Human smugglers face dispossession claims

PHILIPSBURG--The Prosecutor's Office has filed dispossession claims against four persons convicted of human smuggling for the total amount of approximately US $100,000.

 
The hearing of this case was postponed until November 22 because attorney-at-law Shaira Bommel needed more time to prepare her clients' defence.
 
The Prosecutor's Office wants to seize the profits made by these persons through their criminal activities, said Prosecutor Dounia Benammar.
 
Erold M. Bolan (65) of St. Kitts was given a bill for $28,000 for his endeavours during Wednesday's sitting of the Court of First Instance.
 
Jean J. Cobite (52) of Haiti and Louis Saint Marc (64) were both ordered to pay of $27,352, while Haitian Pierre J. Neus (38) may have to pay $18,000.
 
Cobite was sentenced to five years and 10 months in December 2011, for involvement in a December 5, 2010, operation in which some 30 persons from Haiti, the Dominican Republic, Dominica and Zimbabwe were given shelter in the deserted buildings of Mullet Bay Beach Resort, after which they were put on board the Jesu La to be transported to St. Thomas or St. John.
 
St. Marc was sentenced to four years and 10 months. He also was convicted of perjury, for which he received 20 weeks, 14 of which were suspended, after he lied as a witness in the case of a co-suspect.
 
The Appeals Court sentenced Bolan to four years and 10 months on December 29, 2011. The Court found it proven he had been involved in an organisation that had set up various transports of illegal immigrants from Haiti, the Dominican Republic, Jamaica and Guatemala to St. Maarten, and from here to the US Virgin Islands, between July and November 2010.
 
Several persons died during one of the transports after their rickety boat sank off Norman Island in the British Virgin Islands.
 
Neus was sentenced on January 31, 2012, to 36 months, nine of which were suspended, with three years' probation. The Court found him guilty of involvement in the August 2010 shipment of 65 illegal immigrants from Mullet Bay to the US Virgin Islands, as well as several attempted human-smuggling operations in July 2010.
 
C.M.J. (56) also stood trial on human-smuggling charges on Wednesday, in a different case.
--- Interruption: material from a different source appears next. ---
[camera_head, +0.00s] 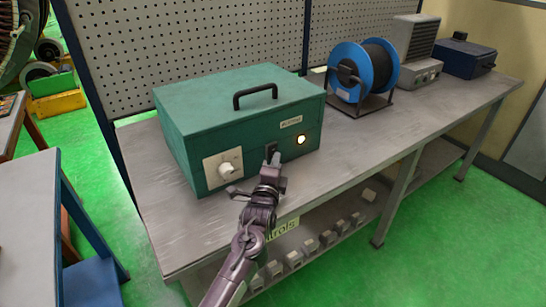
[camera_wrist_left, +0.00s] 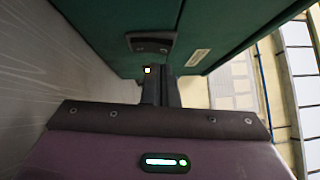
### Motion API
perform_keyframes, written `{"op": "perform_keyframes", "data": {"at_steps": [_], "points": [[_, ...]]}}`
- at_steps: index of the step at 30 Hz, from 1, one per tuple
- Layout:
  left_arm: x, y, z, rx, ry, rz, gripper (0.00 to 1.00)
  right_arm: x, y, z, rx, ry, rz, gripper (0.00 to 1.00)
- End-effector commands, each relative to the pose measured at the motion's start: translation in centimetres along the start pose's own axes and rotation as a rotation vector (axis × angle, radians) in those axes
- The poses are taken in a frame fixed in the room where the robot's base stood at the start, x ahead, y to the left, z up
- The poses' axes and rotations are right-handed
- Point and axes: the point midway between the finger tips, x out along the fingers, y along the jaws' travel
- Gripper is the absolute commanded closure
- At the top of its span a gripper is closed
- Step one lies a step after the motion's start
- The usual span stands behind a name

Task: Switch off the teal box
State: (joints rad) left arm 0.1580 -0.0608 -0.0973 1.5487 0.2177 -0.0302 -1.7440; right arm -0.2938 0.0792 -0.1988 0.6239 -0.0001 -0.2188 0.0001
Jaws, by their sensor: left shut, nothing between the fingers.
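The teal box (camera_head: 230,112) stands on the workbench with a black handle on its lid. Its front has a white knob (camera_head: 228,169) on a pale plate, a black switch (camera_head: 271,149), a label (camera_head: 291,122) and a lit lamp (camera_head: 301,140). My left gripper (camera_head: 275,160) is shut and empty, just in front of and below the switch; I cannot tell whether it touches. In the left wrist view the closed fingers (camera_wrist_left: 161,84) point at the teal front (camera_wrist_left: 100,28), near a dark fitting (camera_wrist_left: 150,43) and a yellow glow. My right gripper is out of view.
The grey workbench (camera_head: 200,226) has bare surface left and right of the box. A blue cable reel (camera_head: 347,73), a grey unit (camera_head: 416,40) and a dark blue box (camera_head: 464,58) stand further right. A perforated panel (camera_head: 180,45) rises behind. Small blocks lie on the lower shelf.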

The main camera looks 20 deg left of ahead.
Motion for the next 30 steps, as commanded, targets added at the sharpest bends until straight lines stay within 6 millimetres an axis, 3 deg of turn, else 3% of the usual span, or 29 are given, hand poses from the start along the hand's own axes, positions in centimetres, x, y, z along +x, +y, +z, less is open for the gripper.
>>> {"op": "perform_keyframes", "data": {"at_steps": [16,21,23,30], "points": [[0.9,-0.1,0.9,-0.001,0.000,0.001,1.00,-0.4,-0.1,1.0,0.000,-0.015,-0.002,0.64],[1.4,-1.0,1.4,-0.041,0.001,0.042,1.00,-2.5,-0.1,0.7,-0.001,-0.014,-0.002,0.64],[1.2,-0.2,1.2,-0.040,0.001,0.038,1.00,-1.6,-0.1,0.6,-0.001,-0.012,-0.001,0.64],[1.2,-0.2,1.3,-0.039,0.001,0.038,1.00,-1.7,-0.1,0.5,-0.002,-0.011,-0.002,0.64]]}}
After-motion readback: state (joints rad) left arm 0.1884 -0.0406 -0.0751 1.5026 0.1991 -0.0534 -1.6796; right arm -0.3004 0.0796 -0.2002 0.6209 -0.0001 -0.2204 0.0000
Prosecutor Tineke Kamps held him to be the captain of the Lady Gina, which allegedly was used to transport 10 illegal immigrants from Cuba and the Dominican Republic, from Antigua to St. Thomas.
 
The suspect said he had been paid US $500 to bring these persons to Barbuda. However, boat and passengers were held by the Coast Guard in the waters around St. Maarten on July 22.
 
The Prosecutor considered the charges proven and requested that Judge Tamara Tijhuis sentence the defendant to two years, with deduction of time already spent. She further demanded the confiscation of the boat and announced that C.M.J. also would be facing a dispossession claim in case of a conviction.
 
Attorney-at-law Geert Hatzmann pleaded for a milder sentence for his client.
 
Judge Tijhuis will give her decision on November 14.